Meta Reports Strong Ad Sales But Warns Israel-Hamas Conflict Will Hit Ad Spend

Meta Reports Strong Ad Sales But Warns Israel-Hamas Conflict Will Hit Ad Spend

Meta has reported its Q3 2023 earnings with average daily users across its family of apps up seven per cent year-on-year and up five per cent on Facebook.

Its ad impressions across its family of apps jumped by almost a third year-on-year and its average price per ad dropped six per cent. All told, the company’s revenue jumped 23 per cent year-on-year to a whopping US$34 billion (AU$54 billion).

However, the company’s chief financial officer, Susan Li said that it was “seeing more volatility at the start of the quarter”.

Li also told investors that while Meta doesn’t have “direct revenue exposure” to Israel and the Middle East, it had noticed “softer ad spend” at the start of this quarter, coinciding with the start of the Israel-Hamas conflict.

Meta’s shares rose by around four per cent in after-hours trading but slid and ended three per cent lower. The news from Mark Zuckerberg’s company follows impressive earnings for Snap, Microsoft and Google which reflected a growing confidence in the advertising market. However, it stands to reason that these firms’ revenues will fall accordingly with Meta’s.

Zuckerberg also told investors that he and his leadership team will continue to restructure the business around AI. Zuck promised that this business change would improve its content recommendations and ad targeting smarts.

He also talked up the company’s other AI initiatives including the recent launch of AI assistants on its Whatsapp and Messenger platforms and the launch of its own large language model, Llama 2.
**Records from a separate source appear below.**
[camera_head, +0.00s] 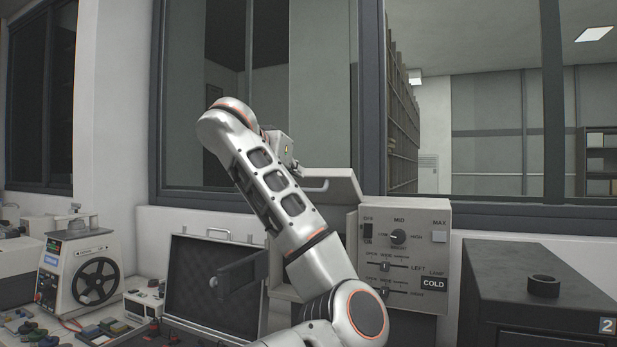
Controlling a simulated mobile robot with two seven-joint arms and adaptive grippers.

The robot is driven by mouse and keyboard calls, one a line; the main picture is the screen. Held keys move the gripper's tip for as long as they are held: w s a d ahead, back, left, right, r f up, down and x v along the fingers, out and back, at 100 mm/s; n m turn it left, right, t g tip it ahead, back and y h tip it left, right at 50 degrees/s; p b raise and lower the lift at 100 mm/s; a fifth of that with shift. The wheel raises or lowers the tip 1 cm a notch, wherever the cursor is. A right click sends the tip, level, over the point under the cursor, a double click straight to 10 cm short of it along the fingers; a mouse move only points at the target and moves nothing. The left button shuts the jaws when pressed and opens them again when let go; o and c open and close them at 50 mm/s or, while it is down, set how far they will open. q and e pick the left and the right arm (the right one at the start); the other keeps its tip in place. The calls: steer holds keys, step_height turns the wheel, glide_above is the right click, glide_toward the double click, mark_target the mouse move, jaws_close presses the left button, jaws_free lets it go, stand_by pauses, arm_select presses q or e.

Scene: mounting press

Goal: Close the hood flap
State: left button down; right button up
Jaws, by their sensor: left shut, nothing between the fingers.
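The hood flap (338,188) is a light grey panel with a pale bar handle (314,185). It stands raised and tilted above the light grey press, left of the control box (405,262). My left arm rises from the bottom middle and bends over at the top. My left gripper (290,160) is just above and left of the flap's handle, partly hidden behind the arm. It is shut and empty; I cannot tell whether it touches the flap. The arm hides much of the press front. My right gripper is not in view.
An open black case (205,262) stands left of the press, with a dark bracket-like part (242,280) in front of it. A machine with a black wheel (94,281) is further left. A dark cabinet (560,290) with a black ring (543,285) stands right. Windows are behind.

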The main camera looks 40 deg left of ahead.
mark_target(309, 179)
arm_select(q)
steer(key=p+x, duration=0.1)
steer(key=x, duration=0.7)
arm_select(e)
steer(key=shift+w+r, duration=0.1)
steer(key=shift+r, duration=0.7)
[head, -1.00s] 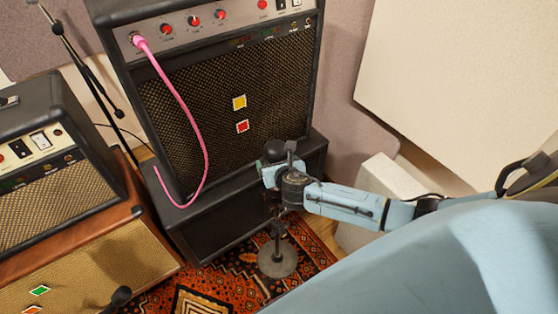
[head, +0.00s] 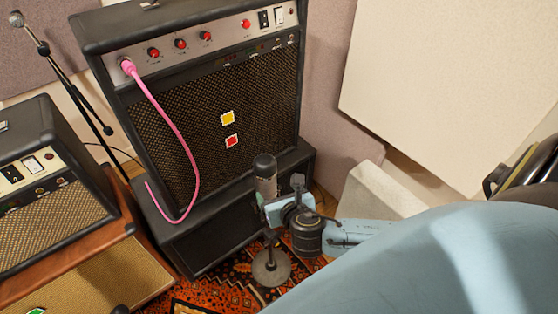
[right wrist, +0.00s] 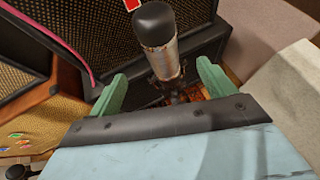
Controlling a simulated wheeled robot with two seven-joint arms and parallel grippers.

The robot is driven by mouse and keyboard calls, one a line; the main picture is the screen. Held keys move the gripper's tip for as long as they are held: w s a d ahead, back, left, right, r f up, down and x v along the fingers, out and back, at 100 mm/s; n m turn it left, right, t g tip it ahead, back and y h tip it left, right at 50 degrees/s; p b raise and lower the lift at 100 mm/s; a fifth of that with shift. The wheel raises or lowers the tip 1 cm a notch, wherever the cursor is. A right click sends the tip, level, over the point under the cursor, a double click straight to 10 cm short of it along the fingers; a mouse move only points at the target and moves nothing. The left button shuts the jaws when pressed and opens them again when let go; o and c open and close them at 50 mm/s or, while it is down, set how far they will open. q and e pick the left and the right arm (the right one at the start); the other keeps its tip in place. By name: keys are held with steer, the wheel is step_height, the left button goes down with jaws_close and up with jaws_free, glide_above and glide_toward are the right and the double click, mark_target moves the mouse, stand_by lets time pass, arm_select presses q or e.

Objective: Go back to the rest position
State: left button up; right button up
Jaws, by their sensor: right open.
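My right arm comes in from the right in the head view, and its gripper (head: 278,208) is in front of the black lower cabinet. In the right wrist view the two green fingers of my right gripper (right wrist: 160,88) stand wide apart with nothing held between them. A microphone (head: 265,176) with a dark top and silver body stands upright on a round-based stand, just beyond the gripper. The microphone also shows in the right wrist view (right wrist: 158,45), past the fingertips; whether it touches them I cannot tell. My left gripper is not in view.
A large black amp (head: 210,110) with a pink cable (head: 180,140) stands on a black cabinet (head: 215,235). A smaller amp (head: 45,190) sits on a brown cabinet (head: 90,275) at left. A patterned rug (head: 225,285) covers the floor. A pale block (head: 365,195) stands at right.

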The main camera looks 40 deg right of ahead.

“In terms of investment priorities, AI will be our biggest investment area in 2024 for both engineering and compute resources,” he said.

“We’re going to continue deprioritising a number of non-AI projects across the company to shift people towards working on AI.”

Late last year, Meta announced that 2023 would be a “year of efficiency” and began mass layoffs. More than 17,000 staff have been laid off globally, with the Australian office taking a significant hit to its top execs.

But this year of efficiency has not stopped Meta from pouring funds into its metaverse-focused Reality Labs division.

“For Reality Labs, we expect operating losses to increase meaningfully year-over-year due to our ongoing product development efforts in augmented reality/virtual reality and our investments to further scale our ecosystem,” added Li.

In the three months to the end of September, Reality Labs lost almost US$3.75 billion (around AU$5.95 billion). It is looking increasingly unlikely that Zuck’s big bet on virtual reality will pay off.